Только чисто конъюнктурные моменты могли продвинуть подобные рукописи в печать — разумеется, в усеченном и препарированном сообразно конъюнктуре виде. При этом отнюдь не все авторы рисковали выступать со столь скандальной для того времени тематикой — намного скандальнее современной астрологии, парапсихологии и уфологии, вместе взятых. Иные предпочитали укрываться под псевдонимами. Так появились «Если мир разоружится» (1961) — некоего И. Лады, к встрече Хрущев — Кеннеди в Вене осенью 1961 г., «Век великих надежд» (1964) Г. Доброва и Ю. Голян-Никольского, «Контуры грядущего» (1965) И. Лады и О. Писаржевского — в порядке комментирования Программы КПСС.

И все же идея возможности исследования будущего шаг за шагом пробивала себе дорогу в жизнь. С 1957 года начали появляться статьи академика Н.Н. Семенова — на ту же тему, что и у Бернала — «Наука и общество», их будущее, да и ряда других ученых тоже.
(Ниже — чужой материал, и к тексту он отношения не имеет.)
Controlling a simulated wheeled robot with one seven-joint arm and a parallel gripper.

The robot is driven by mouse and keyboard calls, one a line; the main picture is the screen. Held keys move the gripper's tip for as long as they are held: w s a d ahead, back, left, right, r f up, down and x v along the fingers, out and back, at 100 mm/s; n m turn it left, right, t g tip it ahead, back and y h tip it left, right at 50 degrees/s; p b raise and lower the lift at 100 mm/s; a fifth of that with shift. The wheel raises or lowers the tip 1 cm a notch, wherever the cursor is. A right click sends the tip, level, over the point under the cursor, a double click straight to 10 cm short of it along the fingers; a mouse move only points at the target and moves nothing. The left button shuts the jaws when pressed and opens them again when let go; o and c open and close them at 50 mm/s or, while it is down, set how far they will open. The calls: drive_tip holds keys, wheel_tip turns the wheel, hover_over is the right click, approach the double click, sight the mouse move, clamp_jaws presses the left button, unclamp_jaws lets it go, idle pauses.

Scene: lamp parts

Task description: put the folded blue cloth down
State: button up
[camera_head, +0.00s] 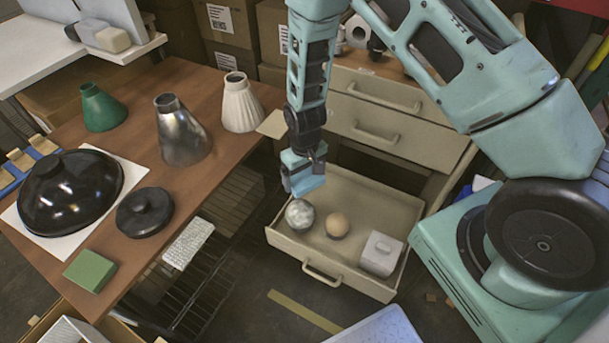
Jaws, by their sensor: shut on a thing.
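The folded blue cloth (306,184) is a light blue block-like bundle. My gripper (302,172) is shut on it, pointing down. In the picture it shows over the back left part of the open drawer (386,203). I cannot tell whether the cloth touches the drawer floor or hangs above it. The gripper's fingers are small in view and partly merge with the cloth.
The drawer holds a marbled ball (299,214), a tan ball (338,224) and a whitish box (381,254). The wooden table (150,215) at left bears lamp shades, a black dome (70,192) and a green block (89,271). The drawer's middle right floor is bare.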

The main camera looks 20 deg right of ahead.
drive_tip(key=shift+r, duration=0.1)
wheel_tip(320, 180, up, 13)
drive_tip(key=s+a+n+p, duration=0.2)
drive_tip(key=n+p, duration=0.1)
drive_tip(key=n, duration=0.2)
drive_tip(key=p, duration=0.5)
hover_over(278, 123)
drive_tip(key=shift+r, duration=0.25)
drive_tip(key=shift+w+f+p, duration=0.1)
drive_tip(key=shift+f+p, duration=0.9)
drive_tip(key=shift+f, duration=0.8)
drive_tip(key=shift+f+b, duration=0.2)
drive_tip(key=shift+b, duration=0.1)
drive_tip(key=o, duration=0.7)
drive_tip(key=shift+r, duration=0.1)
С 1965 года в высших академических кругах стал обсуждаться вопрос о возможности создания на первых порах специального научного совета или хотя бы постоянно действующего семинара «по научно-технической и социально-экономической прогностике». Особенно конструктивно этим вопросом занимались академик Д.И. Щербаков, академик А.Я. Берг, профессор И.А. Ефремов (он же — знаменитый уже тогда писатель-фантаст, автор всемирно известной «Туманности Андромеды», до сих пор лучшего произведения советской научно-фантастической литературы), только что избранный в то время вице-президентом АН СССР по общественным наукам академик A.M. Румянцев и другие ведущие ученые страны.

Захлебываясь в противоречиях, подходила к концу перестройка № 2 — хрущевские реформы 1956—64-х гг. Родиться на сей раз прогностике живой или снова стать жертвой аборта — целиком зависело от политической конъюнктуры середины 60-х гг., кануна XXIII съезда КПСС.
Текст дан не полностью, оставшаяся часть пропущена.